__DATASET SECTION__.
::::::::

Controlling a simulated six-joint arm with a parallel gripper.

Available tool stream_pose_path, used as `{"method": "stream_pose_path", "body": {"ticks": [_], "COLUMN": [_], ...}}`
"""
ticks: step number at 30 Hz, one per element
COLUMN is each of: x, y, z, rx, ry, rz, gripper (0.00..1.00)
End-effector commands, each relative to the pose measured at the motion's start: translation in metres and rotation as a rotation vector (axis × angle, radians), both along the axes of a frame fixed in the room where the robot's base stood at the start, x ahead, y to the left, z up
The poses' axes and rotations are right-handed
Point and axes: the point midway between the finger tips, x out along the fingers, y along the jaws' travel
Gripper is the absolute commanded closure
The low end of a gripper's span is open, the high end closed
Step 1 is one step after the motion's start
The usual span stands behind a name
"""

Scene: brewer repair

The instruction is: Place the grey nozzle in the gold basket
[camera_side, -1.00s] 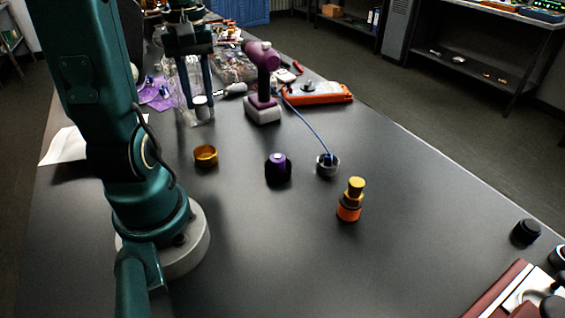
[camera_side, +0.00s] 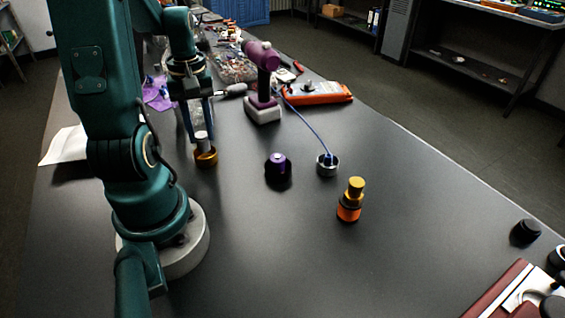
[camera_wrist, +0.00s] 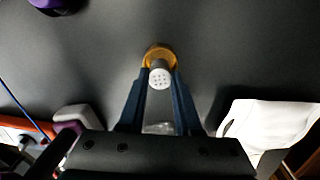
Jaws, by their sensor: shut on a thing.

::::::::

Each line in the material either holds the string "span" or does not. State how many do, and nothing else.

2